Two months ago you couldn't give away stocks. However, thanks to the latest leg of the recent rally -- a gain of 217 points yesterday in the Dow industrials -- the major indexes are at their highest level in eight weeks. The day before, the index was down more than 150 points with a big chunk of the decline tied to a 10 percent fall in Wal-Mart shares. The stock was slightly lower yesterday but it didn't slow down the return to equities we've seen in October.
Two months ago you couldn't give away stocks. However, thanks to the latest leg of the recent rally -- a gain of 217 points yesterday in the Dow industrials -- the major indexes are at their highest level in eight weeks.
The latest government report on employment shows there are still lots of jobs out there. The so-called JOLTS report -- job openings and labor turnover survey -- showed there were 5.4 million jobs available in the U.S. as of the end of August. That is slightly lower than the previous month because of seasonal conditions. There was a decline in government workers (teachers on summer vacation) and manufacturing (auto workers furloughed because of plant retooling for the new models). It still works out there was one job available for every 1.5 people looking for work. Seven years ago during the Great Recession there was one job for every eight people looking for a job.
The U.S. and Mexican governments are teaming up to build new border inspection stations to speed the movement of agriculture and other products between the countries. One of the first locations will be at the Otay Mesa crossing. The new checkpoint will be on the Mexican side of the border but will be staffed with agents from both countries. Currently these shipments are inspected on both sides of the border. The new station will require only one inspection, speeding up the movement of goods. No date on when the Otay Mesa site will be up and running.
More bad news for Barbie. Mattel reported on the third quarter yesterday and the numbers were mostly disappointing. Sales of Barbie products were down 14 percent, dragging down overall sales by 2 percent. However, sales of Hot Wheels and Matchbox racers were actually up 19 percent. Mattel and Barbie have had a tough time keeping up with the shift by youngsters to technology from traditional toys. My own granddaughter, Sophia, was all about Barbie when she was 7 and 8 years old, but gradually started making the shift to electronics. Now that she is 11 she is making videos on her smartphone, using social media and pretty much bumping Barbie to the side of the road. Too bad.
Just in time for the holidays, UPS is raising the rates for the delivery of large and heavy packages and increasing the fuel surcharge. The increase goes into effect on Nov. 2. In recent years the delivery companies have failed to get all of the packages delivered on time, creating some difficult conditions.
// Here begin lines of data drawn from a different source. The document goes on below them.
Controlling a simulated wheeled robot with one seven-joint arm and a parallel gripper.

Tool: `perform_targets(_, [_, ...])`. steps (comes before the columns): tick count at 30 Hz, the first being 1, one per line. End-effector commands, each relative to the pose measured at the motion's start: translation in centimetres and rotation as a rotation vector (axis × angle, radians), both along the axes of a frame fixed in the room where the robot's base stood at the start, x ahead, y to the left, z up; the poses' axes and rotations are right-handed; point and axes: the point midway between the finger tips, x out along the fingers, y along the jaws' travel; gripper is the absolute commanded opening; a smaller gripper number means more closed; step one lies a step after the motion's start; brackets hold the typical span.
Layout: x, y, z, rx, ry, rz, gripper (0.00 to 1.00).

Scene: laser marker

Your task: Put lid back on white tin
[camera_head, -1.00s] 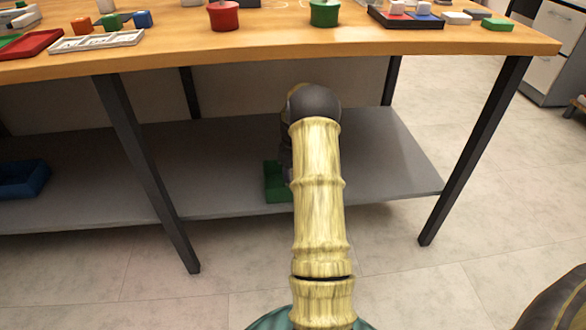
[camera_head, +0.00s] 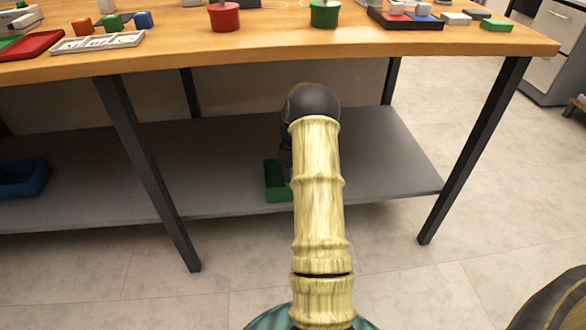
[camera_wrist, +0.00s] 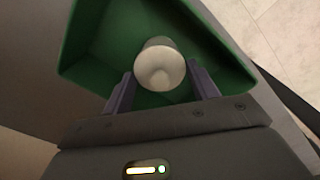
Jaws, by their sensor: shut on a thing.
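In the wrist view, my gripper (camera_wrist: 161,88) is shut on a white round piece (camera_wrist: 160,60), which has a small raised middle and looks like a lid. The piece is inside or just over a green bin (camera_wrist: 85,45). In the head view, the green bin (camera_head: 275,195) sits on the grey lower shelf, and my arm hides much of it and the held piece. I cannot clearly make out a white tin in either view.
The wooden tabletop (camera_head: 400,47) overhangs the shelf (camera_head: 390,180). On it stand a red pot (camera_head: 224,18), a green pot (camera_head: 324,14), and trays with small blocks. A blue bin (camera_head: 22,180) is on the shelf at left. Dark table legs (camera_head: 148,170) flank my arm.

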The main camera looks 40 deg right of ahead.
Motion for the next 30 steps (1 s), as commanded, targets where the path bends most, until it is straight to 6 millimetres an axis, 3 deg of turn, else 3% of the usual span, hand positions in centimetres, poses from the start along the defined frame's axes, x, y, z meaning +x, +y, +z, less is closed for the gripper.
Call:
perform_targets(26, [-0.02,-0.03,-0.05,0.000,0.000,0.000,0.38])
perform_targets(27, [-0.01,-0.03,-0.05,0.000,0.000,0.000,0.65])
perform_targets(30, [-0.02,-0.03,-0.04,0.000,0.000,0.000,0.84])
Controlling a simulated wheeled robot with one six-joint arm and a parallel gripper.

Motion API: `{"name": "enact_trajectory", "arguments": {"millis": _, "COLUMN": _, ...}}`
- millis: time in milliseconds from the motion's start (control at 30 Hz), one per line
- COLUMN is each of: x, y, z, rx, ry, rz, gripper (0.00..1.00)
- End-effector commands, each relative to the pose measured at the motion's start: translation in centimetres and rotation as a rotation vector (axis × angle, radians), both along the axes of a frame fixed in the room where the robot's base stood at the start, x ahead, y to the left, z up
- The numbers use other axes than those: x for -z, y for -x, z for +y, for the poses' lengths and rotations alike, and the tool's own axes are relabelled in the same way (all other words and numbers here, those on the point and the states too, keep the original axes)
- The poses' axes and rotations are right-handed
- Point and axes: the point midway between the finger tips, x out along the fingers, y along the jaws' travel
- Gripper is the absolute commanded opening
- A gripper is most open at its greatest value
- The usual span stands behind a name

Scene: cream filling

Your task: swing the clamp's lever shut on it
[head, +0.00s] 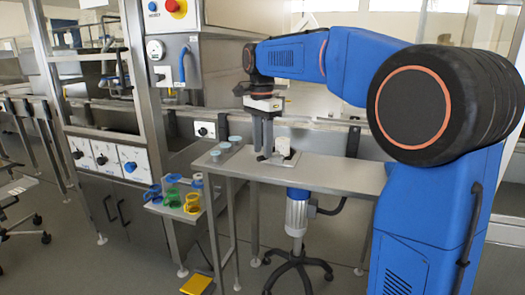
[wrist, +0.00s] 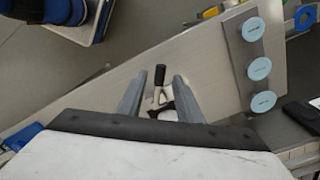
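The clamp (wrist: 160,92) is on the narrow metal table, with its black-handled lever standing out between my gripper's fingers in the wrist view. A white, cup-like piece (head: 283,147) stands at the clamp in the head view. Part of something white (wrist: 166,115) also shows between the fingers in the wrist view. My gripper (wrist: 161,80) is open, one grey finger on each side of the lever, with gaps visible. In the head view my gripper (head: 263,148) points down just left of the white piece. The clamp's base is mostly hidden.
The metal table (head: 335,175) is bare to the right. Several pale blue discs (wrist: 259,68) sit on a strip on its other side. A side shelf holds blue, green and yellow parts (head: 192,203). A blue-handled cabinet (head: 183,65) stands behind at left.

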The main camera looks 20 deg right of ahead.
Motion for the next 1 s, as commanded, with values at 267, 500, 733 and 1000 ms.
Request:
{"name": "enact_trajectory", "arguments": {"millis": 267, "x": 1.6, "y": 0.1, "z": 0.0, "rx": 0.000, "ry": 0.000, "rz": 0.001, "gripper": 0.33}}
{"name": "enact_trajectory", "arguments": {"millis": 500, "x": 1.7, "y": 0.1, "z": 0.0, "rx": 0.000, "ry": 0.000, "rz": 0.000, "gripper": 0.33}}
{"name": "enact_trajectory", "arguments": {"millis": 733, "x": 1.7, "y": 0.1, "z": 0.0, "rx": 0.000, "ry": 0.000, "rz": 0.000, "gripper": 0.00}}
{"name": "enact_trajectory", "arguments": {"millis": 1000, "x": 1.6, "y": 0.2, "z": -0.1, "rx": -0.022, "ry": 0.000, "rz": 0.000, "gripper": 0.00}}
By raising fees, the company says it will enable them to cope with the increasing number of packages to be processed as people do more shopping online.
Well, this will do it. Today's "Money in the Morning" is the last and marks another page in the final chapter of the San Diego Source / San Diego Daily Transcript Corp. Preparing these reports has been a lot of fun and provided me a great way to churn through the news of the day with a few personal opinions. There will be a huge void in my mornings. I will, however, soon be creating a blog at KOGO.com, the website for my work on the radio.
It is hard to thank all of the people I have gotten to know, both inside the San Diego Source and in the business community, as a result of the work I have been honored to do here. Many new friendships have been created and will last for many years to come. My speaking calendar is loaded through the rest of this year and into 2016, so I hope to see many people out and about.
If I don't get a chance to say it again, best wishes to everyone for a Merry Christmas and Happy Holidays!